- [MATERIAL PROVIDED]:
━━━━━━━━

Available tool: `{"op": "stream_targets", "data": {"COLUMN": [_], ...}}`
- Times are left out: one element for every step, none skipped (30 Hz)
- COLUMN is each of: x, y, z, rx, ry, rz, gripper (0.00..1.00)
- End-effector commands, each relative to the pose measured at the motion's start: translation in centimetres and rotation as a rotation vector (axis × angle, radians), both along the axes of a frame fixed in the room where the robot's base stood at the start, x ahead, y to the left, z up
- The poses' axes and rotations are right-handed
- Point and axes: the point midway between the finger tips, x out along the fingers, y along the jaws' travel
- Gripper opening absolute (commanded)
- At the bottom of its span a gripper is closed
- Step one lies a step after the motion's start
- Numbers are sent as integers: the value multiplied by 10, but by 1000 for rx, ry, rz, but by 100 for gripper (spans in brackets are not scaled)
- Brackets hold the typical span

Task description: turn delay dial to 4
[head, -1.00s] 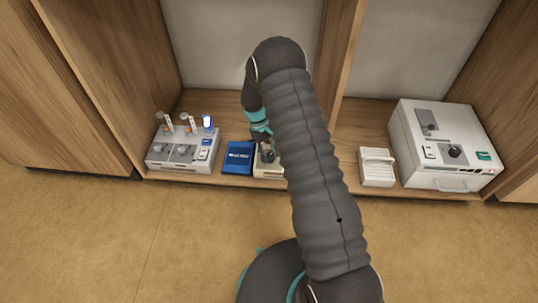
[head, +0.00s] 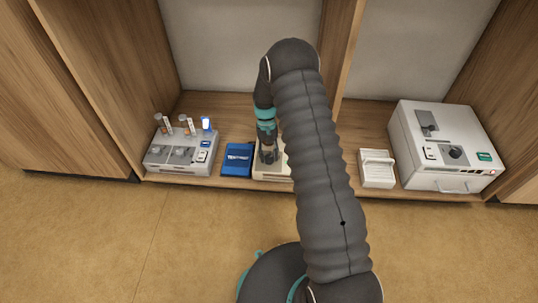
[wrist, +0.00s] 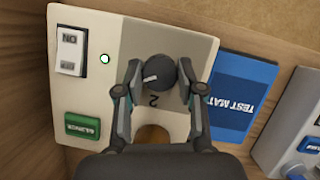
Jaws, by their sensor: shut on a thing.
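The dial (wrist: 160,70) is a dark round knob with a white pointer mark, set on a cream box (wrist: 117,35) in the wrist view. The mark points roughly left in that view. A "2" is printed on the face just below the knob; other numerals are hidden or not readable. My gripper (wrist: 160,75) has one finger on each side of the knob and is shut on it. In the head view, my gripper (head: 269,155) is over the cream box (head: 264,174), which my arm partly hides.
A blue test mat (head: 238,160) and a grey device with vials (head: 182,152) are left; a white rack (head: 377,168) and large white machine (head: 445,145) are right.

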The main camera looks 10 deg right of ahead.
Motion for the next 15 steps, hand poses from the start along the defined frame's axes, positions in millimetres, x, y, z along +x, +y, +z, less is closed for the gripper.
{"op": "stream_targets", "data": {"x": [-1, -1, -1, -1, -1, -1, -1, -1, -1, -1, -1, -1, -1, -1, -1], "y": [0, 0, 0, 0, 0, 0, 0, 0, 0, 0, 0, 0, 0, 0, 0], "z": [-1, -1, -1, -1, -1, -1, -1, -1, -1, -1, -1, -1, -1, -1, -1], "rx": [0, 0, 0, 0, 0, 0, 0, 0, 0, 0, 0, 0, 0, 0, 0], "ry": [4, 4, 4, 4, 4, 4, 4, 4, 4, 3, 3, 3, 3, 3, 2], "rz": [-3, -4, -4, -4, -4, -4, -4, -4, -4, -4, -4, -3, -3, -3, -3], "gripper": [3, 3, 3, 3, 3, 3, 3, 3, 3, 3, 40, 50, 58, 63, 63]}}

━━━━━━━━

- [THE EXERCISE]: Make an exact copy of the data, leaving its pictures out.

- [SOLUTION]:
Available tool: `{"op": "stream_targets", "data": {"COLUMN": [_], ...}}`
- Times are left out: one element for every step, none skipped (30 Hz)
- COLUMN is each of: x, y, z, rx, ry, rz, gripper (0.00..1.00)
- End-effector commands, each relative to the pose measured at the motion's start: translation in centimetres and rotation as a rotation vector (axis × angle, radians), both along the axes of a frame fixed in the room where the robot's base stood at the start, x ahead, y to the left, z up
- The poses' axes and rotations are right-handed
- Point and axes: the point midway between the finger tips, x out along the fingers, y along the jaws' travel
- Gripper opening absolute (commanded)
- At the bottom of its span a gripper is closed
- Step one lies a step after the motion's start
- Numbers are sent as integers: the value multiplied by 10, but by 1000 for rx, ry, rz, but by 100 for gripper (spans in brackets are not scaled)
- Brackets hold the typical span

Task description: turn delay dial to 4
[head, -1.00s] 
[head, +0.00s] 
[wrist, +0.00s] 
Jaws, by their sensor: shut on a thing.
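The dial (wrist: 160,70) is a dark round knob with a white pointer mark, set on a cream box (wrist: 117,35) in the wrist view. The mark points roughly left in that view. A "2" is printed on the face just below the knob; other numerals are hidden or not readable. My gripper (wrist: 160,75) has one finger on each side of the knob and is shut on it. In the head view, my gripper (head: 269,155) is over the cream box (head: 264,174), which my arm partly hides.
A blue test mat (head: 238,160) and a grey device with vials (head: 182,152) are left; a white rack (head: 377,168) and large white machine (head: 445,145) are right.

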The main camera looks 10 deg right of ahead.
Motion for the next 15 steps, hand poses from the start along the defined frame's axes, positions in millimetres, x, y, z along +x, +y, +z, less is closed for the gripper.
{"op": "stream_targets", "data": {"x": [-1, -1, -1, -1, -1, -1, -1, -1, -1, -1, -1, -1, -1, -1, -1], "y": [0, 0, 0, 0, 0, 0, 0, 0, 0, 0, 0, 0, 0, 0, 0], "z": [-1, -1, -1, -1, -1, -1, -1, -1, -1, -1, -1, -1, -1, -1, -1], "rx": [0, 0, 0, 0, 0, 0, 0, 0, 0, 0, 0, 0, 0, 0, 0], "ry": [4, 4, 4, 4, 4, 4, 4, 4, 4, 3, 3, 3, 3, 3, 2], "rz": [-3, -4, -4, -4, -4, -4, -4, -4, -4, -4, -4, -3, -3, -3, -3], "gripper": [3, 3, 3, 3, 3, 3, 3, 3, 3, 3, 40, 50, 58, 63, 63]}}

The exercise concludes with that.